On voit sur ce point le lien entre la liberté et la volonté, sans bien maîtriser les liens entre les deux.

Pour développer ce point, on doit se poser la question de ce qu’est la volonté de vouloir ; Schopenhauer, au 18ième siècle, a exposé ce point, beaucoup veulent agir dans un certain sens mais pour agir il faut vouloir vouloir.

Revenons à l’aspect essentiel et aux affirmations faites à partir de la définition du libre arbitre : « je veux faire ce que je veux sans aucune influence externe ».

Comment puis-je être sûr que ce que je fais ne dépend que de moi et comment puis-je définir ce concept  ? En d’autres termes, cela implique que je dois préciser le contenu d’une chose qui n’est que ma volonté. Ce qui est certain, c’est que l’impression de chacun est qu’il a fait le choix lui-même, mais impression de liberté signifie-t-il liberté réelle ?

Sur ce point la séparation de deux tendances est apparue au 17ème siècle entre Descartes et Spinoza.

À cette époque de révolution scientifique, les deux philosophes ont des approches très différentes sur les rapports entre l’âme (l’esprit) et le corps.

Descartes, le dualiste, estime que les corps obéissent aux lois scientifiques de la causalité (toute cause produit un effet et tout effet est lié à une cause), alors que l’esprit peut s’y soustraire ; en d’autres termes l’esprit peut rompre l’enchaînement des causalités par la liberté de disposer de ses choix (la pierre n’a pas le choix de ne pas tomber, l’esprit peut dire non de façon totalement libre).

A contrario, Spinoza estime que l’ensemble de ce monde ne peut s’extraire de la causalité et du déterminisme, qu’il s’agisse du corps ou de l’esprit.

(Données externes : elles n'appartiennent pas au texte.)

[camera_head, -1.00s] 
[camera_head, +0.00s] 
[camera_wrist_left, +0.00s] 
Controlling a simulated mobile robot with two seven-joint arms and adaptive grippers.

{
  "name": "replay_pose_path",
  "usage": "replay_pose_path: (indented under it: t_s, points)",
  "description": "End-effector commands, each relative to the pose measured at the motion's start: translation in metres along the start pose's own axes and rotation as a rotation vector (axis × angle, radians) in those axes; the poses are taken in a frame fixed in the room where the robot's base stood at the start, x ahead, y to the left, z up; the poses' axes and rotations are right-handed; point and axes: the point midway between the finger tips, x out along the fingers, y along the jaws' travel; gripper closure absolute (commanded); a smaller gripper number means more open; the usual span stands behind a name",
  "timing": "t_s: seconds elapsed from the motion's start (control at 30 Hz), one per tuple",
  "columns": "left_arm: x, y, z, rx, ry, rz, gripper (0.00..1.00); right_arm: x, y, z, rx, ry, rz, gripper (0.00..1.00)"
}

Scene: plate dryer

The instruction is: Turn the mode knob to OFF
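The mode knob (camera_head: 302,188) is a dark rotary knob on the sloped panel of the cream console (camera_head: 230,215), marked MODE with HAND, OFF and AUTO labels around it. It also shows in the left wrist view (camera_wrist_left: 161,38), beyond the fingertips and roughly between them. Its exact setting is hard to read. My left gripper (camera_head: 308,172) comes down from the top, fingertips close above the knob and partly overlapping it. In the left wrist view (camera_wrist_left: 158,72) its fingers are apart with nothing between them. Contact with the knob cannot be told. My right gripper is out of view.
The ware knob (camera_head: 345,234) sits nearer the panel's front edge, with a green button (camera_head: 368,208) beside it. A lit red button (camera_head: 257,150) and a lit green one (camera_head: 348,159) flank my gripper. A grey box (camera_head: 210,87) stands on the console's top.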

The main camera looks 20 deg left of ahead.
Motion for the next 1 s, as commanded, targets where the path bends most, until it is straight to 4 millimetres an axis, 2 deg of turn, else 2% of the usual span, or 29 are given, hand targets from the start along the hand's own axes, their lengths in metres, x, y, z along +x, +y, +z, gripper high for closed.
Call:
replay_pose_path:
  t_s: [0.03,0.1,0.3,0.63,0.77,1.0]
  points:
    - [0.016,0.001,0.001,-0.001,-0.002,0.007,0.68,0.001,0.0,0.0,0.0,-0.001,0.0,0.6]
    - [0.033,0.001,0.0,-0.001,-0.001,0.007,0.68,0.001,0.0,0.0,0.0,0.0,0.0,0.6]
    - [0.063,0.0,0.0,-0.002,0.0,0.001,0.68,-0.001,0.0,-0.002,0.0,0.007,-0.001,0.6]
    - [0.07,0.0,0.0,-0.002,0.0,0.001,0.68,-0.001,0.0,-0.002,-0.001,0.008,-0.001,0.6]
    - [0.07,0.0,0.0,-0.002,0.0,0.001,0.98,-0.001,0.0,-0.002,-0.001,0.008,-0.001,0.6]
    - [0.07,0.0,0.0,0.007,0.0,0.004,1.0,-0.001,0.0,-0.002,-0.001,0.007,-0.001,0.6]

Cette position a fait dire à Spinoza que la sensation de liberté de chacun dans ses choix est une illusion car ces choix sont inscrits dans le déterminisme de la nature.

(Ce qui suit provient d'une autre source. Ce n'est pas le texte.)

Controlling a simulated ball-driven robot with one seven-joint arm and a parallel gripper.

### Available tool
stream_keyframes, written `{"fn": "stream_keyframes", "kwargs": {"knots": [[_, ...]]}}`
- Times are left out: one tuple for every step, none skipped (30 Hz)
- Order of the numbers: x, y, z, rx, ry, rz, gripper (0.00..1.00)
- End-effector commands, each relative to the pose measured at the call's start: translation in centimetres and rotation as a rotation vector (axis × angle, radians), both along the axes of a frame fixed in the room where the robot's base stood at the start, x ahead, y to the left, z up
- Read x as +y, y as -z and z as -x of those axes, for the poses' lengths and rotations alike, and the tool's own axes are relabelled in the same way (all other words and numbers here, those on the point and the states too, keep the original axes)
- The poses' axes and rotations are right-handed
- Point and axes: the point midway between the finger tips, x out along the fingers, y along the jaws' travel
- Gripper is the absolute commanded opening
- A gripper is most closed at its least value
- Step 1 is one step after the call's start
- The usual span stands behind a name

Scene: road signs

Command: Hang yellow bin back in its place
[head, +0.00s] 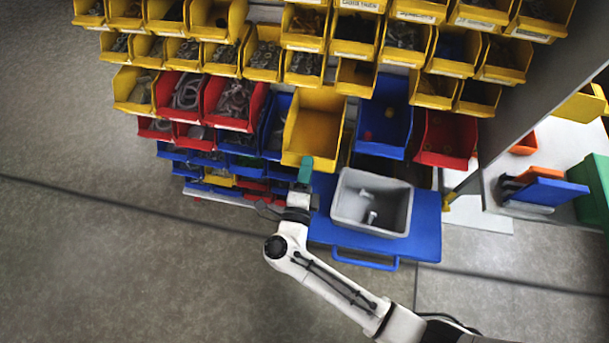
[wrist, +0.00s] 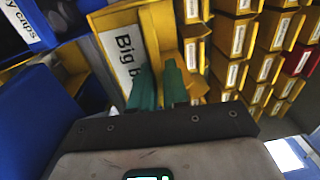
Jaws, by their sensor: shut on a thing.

Donc pour Spinoza le libre arbitre est une illusion et ne peut être une réalité.

Face à ces deux positions extrêmes, plusieurs difficultés apparaissent.

La principale est celle de la responsabilité individuelle ou collective des conséquences d’une action, au sens large (évolution - transformation).

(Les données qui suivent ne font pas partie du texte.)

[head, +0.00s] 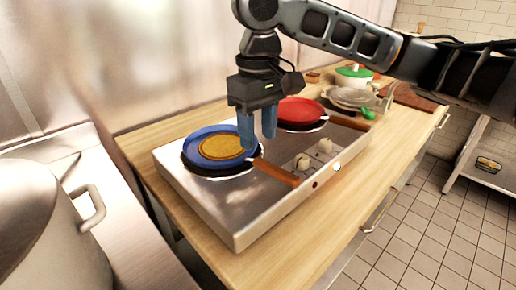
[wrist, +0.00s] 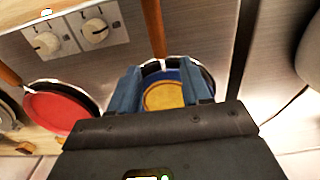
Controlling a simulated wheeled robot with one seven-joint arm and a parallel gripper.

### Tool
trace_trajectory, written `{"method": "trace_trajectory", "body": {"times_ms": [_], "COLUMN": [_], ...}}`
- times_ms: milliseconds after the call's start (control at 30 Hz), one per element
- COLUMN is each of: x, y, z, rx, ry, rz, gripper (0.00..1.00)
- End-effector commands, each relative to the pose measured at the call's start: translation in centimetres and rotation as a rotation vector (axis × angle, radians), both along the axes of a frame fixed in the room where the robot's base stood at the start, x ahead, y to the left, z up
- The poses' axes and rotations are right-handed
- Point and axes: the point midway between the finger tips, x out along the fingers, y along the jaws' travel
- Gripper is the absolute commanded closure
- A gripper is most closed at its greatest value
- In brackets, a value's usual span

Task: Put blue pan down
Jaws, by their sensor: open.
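The blue pan (head: 207,157) sits on the near-left burner of the steel stove, with a round yellow-brown food piece (head: 224,147) in it. Its brown handle (head: 275,172) points right toward the knobs. My gripper (head: 257,141) is open, fingers pointing down, above the pan's right side near the handle. In the wrist view the blue pan (wrist: 188,77) shows between the gripper's two blue fingers (wrist: 168,90), and its handle (wrist: 154,28) runs up the picture. I cannot tell whether the fingers touch the pan. Nothing is held in the jaws.
A red pan (head: 299,111) stands on the other burner; it also shows in the wrist view (wrist: 58,112). The stove (head: 240,220) has two knobs (head: 313,153). A large steel pot (head: 50,225) stands at left. The front counter strip is clear.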

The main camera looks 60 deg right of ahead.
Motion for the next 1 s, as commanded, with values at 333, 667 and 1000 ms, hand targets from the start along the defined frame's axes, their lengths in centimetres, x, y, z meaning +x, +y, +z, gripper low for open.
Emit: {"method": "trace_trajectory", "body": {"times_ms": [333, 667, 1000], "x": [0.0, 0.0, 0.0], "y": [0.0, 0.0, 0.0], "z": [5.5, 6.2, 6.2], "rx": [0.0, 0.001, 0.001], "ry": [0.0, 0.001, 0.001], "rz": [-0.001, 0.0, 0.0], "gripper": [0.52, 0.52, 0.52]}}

Pour Descartes, porteur du « libre arbitre », une action est à assumer par celui, ou celle, ou le groupe, qui l’a effectuée, et la question est close.

Pour Spinoza, c’est la conséquence qu’il faut assumer et non la responsabilité. Elle est la cause d’un ensemble de phénomènes préalables, déterminé dans la chaîne de causalité. L’effet peut être positif ou négatif. Dans le deuxième cas la société doit agir dans un cadre juridique à organiser, mais l’existence du libre arbitre n’apparait pas pour autant brutalement.

Cette réflexion ouvre un regard particulier sur l’évolution des êtres et les raisons pour lesquelles ils sont ce qu’ils sont. Les causes de leurs choix, de leurs idées politiques, de leurs croyances et religions, de leurs pratiques sportives, de leurs tendances philosophiques, de leurs capacités intellectuelles, etc… sont encadrées par leurs spécificités d’être dans des thèmes et des domaines très variés et relève pour partie de l’inné et pour partie de l’acquis. Bourdieu explique très bien ce que l’on pourrait positionner en amont de la construction personnelle de chacun à travers son milieu social, son contexte culturel, ses traditions familiales etc…, éléments structurants et décisifs de l’élaboration des choix et de cette construction (in « Les héritiers » et « La distinction »).

La conséquence est l’humilité et l’ouverture à respecter vis-à-vis des autres. Ces dernières n’ont rien de religieux ou ne sont pas liées à une croyance, mais exclusivement construites à partir de raisons politiques, sociales, économiques et culturelles.

Il est clair que l’histoire du monde a accepté dans un premier temps les positions et les inégalités sociales et humaines depuis l’Antiquité jusqu’à l’avènement du christianisme.

La rupture entre 0 et 400 après J-C a remis la responsabilité des choix entre les mains des hommes (Dieu ne peut être que bon !!) mais « affirme » leur égalité et le fait d’aimer son prochain comme lui-même.

Enfin, à partir du 17ème et du 18ème siècle, l’humanisme et les Lumières exposent ces deux positions philosophiques, existence ou illusion du libre arbitre qui vont se développer au 19ème et au 20ème siècle.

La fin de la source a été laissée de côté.